**WHAT IS ASKED:**
Nothing in the data should change when you return it, but leave the pictures out.
______________________________
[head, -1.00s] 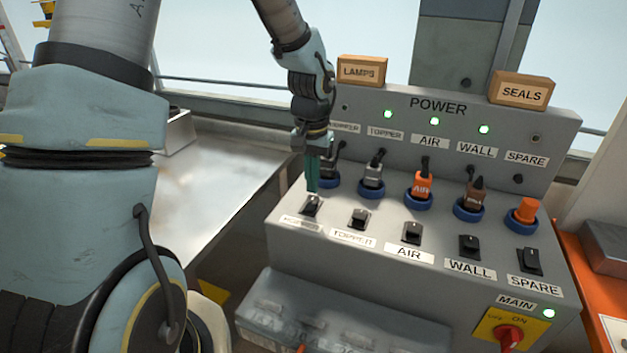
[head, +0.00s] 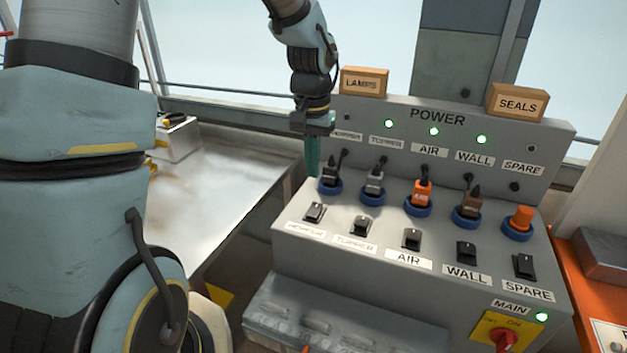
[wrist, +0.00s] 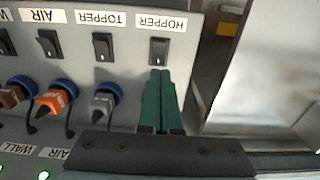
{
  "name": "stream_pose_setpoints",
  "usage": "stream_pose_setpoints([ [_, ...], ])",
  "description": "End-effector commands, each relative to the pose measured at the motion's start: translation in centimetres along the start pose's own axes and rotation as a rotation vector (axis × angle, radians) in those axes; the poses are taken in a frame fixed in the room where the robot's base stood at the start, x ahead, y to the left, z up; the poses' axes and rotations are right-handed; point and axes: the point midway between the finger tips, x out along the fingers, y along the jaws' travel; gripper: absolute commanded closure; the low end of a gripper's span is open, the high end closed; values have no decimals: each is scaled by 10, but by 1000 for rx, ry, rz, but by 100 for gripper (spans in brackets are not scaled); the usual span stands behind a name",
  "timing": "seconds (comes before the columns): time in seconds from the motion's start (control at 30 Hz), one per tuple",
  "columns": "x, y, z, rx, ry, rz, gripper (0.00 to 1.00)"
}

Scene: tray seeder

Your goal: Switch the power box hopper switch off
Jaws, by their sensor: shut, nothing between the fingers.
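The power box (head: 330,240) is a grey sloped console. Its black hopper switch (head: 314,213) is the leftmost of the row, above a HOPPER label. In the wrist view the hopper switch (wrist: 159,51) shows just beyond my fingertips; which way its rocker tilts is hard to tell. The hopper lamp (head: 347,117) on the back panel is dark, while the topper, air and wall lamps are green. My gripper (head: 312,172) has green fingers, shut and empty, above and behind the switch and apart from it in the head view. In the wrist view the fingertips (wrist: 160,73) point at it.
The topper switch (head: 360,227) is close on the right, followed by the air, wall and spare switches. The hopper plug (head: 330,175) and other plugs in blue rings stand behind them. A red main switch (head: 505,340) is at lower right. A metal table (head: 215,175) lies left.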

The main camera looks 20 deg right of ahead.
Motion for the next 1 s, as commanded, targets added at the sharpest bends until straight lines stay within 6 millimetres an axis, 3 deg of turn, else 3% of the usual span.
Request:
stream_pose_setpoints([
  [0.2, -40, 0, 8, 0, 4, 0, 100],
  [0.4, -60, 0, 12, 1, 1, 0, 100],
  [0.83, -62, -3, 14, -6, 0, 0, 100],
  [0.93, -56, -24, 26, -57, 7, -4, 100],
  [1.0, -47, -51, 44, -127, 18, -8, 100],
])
______________________________
**EXERCISE RESPONSE:**
[head, -1.00s] 
[head, +0.00s] 
[wrist, +0.00s] 
{
  "name": "stream_pose_setpoints",
  "usage": "stream_pose_setpoints([ [_, ...], ])",
  "description": "End-effector commands, each relative to the pose measured at the motion's start: translation in centimetres along the start pose's own axes and rotation as a rotation vector (axis × angle, radians) in those axes; the poses are taken in a frame fixed in the room where the robot's base stood at the start, x ahead, y to the left, z up; the poses' axes and rotations are right-handed; point and axes: the point midway between the finger tips, x out along the fingers, y along the jaws' travel; gripper: absolute commanded closure; the low end of a gripper's span is open, the high end closed; values have no decimals: each is scaled by 10, but by 1000 for rx, ry, rz, but by 100 for gripper (spans in brackets are not scaled); the usual span stands behind a name",
  "timing": "seconds (comes before the columns): time in seconds from the motion's start (control at 30 Hz), one per tuple",
  "columns": "x, y, z, rx, ry, rz, gripper (0.00 to 1.00)"
}

Scene: tray seeder

Your goal: Switch the power box hopper switch off
Jaws, by their sensor: shut, nothing between the fingers.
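The power box (head: 330,240) is a grey sloped console. Its black hopper switch (head: 314,213) is the leftmost of the row, above a HOPPER label. In the wrist view the hopper switch (wrist: 159,51) shows just beyond my fingertips; which way its rocker tilts is hard to tell. The hopper lamp (head: 347,117) on the back panel is dark, while the topper, air and wall lamps are green. My gripper (head: 312,172) has green fingers, shut and empty, above and behind the switch and apart from it in the head view. In the wrist view the fingertips (wrist: 160,73) point at it.
The topper switch (head: 360,227) is close on the right, followed by the air, wall and spare switches. The hopper plug (head: 330,175) and other plugs in blue rings stand behind them. A red main switch (head: 505,340) is at lower right. A metal table (head: 215,175) lies left.

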The main camera looks 20 deg right of ahead.
Motion for the next 1 s, as commanded, targets added at the sharpest bends until straight lines stay within 6 millimetres an axis, 3 deg of turn, else 3% of the usual span.
Request:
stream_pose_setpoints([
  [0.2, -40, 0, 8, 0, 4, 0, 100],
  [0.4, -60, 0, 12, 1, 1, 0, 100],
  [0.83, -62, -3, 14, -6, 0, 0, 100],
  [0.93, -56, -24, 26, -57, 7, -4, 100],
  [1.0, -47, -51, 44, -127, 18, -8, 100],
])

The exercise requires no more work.